◆ **PROBLEM TO SOLVE**
In the listing below, locate the line with "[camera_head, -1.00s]" and the line with "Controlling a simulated", then output both and everything between them exactly, minus any pictures.

** begin ITEMS **

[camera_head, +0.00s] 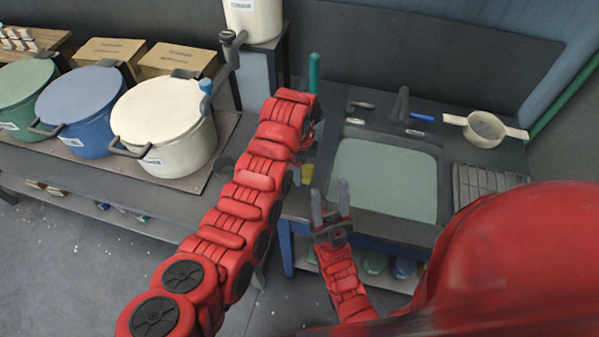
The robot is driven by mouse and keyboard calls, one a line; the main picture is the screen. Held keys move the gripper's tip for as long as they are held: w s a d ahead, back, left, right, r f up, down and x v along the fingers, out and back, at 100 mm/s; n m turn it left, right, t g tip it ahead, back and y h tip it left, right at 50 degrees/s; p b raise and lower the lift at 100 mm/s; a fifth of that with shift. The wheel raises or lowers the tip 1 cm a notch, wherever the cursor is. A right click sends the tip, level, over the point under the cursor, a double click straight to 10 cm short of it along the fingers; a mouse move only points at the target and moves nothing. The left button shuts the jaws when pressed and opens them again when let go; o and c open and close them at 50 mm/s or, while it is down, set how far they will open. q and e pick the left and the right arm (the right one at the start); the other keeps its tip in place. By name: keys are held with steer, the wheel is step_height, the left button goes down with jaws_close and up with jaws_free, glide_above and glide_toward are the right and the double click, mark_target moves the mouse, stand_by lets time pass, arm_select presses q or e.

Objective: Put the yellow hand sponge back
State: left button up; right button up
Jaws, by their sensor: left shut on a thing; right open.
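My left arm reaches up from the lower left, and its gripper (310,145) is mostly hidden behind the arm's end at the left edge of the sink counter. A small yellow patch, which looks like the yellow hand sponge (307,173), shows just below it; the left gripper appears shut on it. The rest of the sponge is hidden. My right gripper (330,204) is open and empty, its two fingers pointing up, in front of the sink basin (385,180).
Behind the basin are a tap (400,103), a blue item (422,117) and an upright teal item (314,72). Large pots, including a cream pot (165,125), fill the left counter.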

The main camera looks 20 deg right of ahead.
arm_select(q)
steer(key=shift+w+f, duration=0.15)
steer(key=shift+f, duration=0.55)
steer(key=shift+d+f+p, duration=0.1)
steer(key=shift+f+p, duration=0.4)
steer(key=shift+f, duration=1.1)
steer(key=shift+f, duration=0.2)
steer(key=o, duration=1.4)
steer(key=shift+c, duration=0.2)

** end ITEMS **
** begin ITEMS **

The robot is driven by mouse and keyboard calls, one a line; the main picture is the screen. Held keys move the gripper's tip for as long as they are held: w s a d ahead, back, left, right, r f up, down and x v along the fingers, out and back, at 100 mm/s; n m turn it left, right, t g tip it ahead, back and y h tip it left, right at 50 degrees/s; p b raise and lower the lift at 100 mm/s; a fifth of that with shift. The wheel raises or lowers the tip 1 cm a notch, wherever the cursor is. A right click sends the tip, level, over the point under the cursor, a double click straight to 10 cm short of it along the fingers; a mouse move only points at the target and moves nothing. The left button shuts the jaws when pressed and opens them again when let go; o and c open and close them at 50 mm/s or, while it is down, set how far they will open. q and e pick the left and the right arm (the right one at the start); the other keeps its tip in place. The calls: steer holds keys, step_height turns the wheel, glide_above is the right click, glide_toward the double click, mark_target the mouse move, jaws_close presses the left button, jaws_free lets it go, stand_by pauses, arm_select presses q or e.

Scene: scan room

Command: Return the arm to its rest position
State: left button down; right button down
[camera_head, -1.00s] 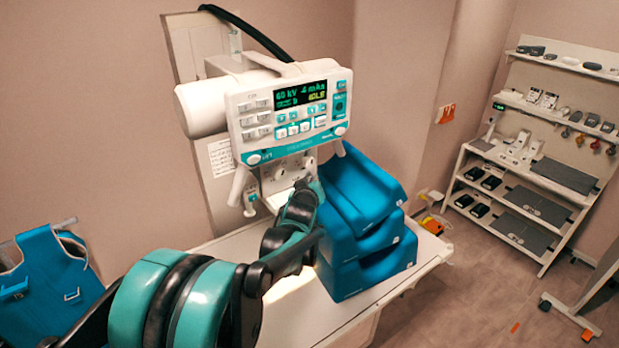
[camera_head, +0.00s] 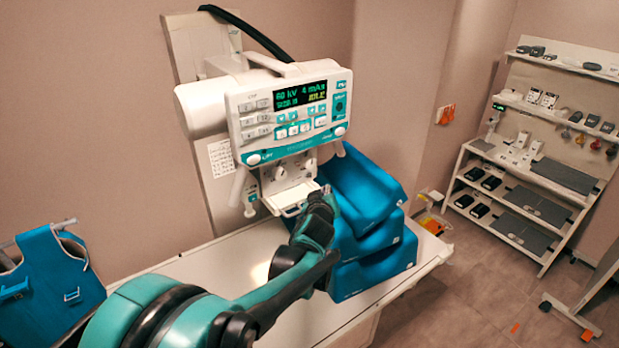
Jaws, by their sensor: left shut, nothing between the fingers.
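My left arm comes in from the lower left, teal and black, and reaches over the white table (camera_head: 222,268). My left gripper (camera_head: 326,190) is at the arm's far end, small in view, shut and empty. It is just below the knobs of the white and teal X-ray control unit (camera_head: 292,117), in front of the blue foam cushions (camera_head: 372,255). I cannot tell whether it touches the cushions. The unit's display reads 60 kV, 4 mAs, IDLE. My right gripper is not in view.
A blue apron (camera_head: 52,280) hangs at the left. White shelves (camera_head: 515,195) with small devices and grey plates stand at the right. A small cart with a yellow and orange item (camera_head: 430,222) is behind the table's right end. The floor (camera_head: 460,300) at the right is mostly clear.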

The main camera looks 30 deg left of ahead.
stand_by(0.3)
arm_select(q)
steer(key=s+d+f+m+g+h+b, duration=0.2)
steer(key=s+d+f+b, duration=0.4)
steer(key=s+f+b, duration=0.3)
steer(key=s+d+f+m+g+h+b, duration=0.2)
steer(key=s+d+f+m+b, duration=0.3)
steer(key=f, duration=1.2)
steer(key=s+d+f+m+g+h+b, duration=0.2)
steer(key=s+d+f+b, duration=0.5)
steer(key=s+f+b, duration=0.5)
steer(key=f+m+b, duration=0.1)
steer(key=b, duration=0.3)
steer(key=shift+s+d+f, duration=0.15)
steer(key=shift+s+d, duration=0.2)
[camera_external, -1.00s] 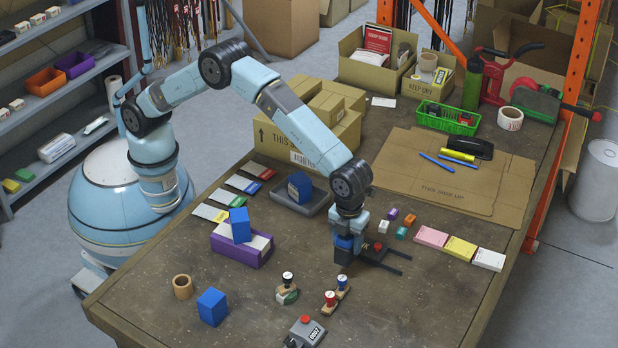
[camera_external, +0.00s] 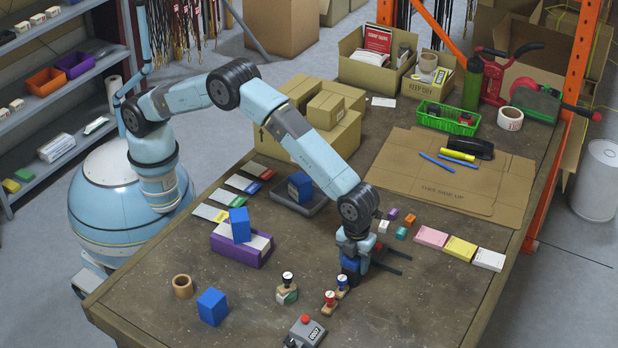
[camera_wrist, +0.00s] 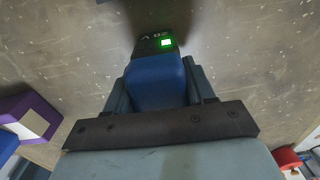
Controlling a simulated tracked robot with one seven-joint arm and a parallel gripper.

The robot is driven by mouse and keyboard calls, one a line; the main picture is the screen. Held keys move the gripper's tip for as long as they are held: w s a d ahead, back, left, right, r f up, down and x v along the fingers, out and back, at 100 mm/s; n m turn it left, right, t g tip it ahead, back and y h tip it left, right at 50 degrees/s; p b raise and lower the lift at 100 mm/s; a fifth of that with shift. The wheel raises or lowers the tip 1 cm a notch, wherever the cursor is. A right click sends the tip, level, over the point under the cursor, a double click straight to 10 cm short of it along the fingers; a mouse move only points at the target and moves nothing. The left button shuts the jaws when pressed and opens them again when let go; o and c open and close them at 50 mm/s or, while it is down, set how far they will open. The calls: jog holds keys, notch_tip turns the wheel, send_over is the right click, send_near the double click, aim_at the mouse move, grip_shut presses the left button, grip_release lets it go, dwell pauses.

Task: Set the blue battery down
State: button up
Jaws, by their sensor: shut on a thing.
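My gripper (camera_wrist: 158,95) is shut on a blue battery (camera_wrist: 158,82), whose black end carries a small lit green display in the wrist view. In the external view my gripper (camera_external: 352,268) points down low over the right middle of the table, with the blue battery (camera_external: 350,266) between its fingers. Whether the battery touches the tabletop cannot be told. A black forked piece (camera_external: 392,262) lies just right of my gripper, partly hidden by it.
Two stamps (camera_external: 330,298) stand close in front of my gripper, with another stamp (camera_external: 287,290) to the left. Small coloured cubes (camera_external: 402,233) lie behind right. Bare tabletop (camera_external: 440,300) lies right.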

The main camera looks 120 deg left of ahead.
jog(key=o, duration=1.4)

** end ITEMS **

◆ **SOLUTION TO THIS PROBLEM**
[camera_head, -1.00s] 
[camera_head, +0.00s] 
Jaws, by their sensor: left shut, nothing between the fingers.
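My left arm comes in from the lower left, teal and black, and reaches over the white table (camera_head: 222,268). My left gripper (camera_head: 326,190) is at the arm's far end, small in view, shut and empty. It is just below the knobs of the white and teal X-ray control unit (camera_head: 292,117), in front of the blue foam cushions (camera_head: 372,255). I cannot tell whether it touches the cushions. The unit's display reads 60 kV, 4 mAs, IDLE. My right gripper is not in view.
A blue apron (camera_head: 52,280) hangs at the left. White shelves (camera_head: 515,195) with small devices and grey plates stand at the right. A small cart with a yellow and orange item (camera_head: 430,222) is behind the table's right end. The floor (camera_head: 460,300) at the right is mostly clear.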

The main camera looks 30 deg left of ahead.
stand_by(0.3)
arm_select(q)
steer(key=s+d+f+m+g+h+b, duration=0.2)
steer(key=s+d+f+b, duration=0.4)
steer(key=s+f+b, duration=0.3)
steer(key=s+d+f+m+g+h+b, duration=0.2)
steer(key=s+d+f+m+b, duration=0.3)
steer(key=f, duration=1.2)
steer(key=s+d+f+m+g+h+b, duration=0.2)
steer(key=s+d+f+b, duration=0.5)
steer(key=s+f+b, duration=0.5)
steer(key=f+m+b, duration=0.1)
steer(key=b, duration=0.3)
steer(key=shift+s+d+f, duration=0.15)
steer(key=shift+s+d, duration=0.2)
[camera_external, -1.00s] 
[camera_external, +0.00s] 
[camera_wrist, +0.00s] 
Controlling a simulated tracked robot with one seven-joint arm and a parallel gripper.

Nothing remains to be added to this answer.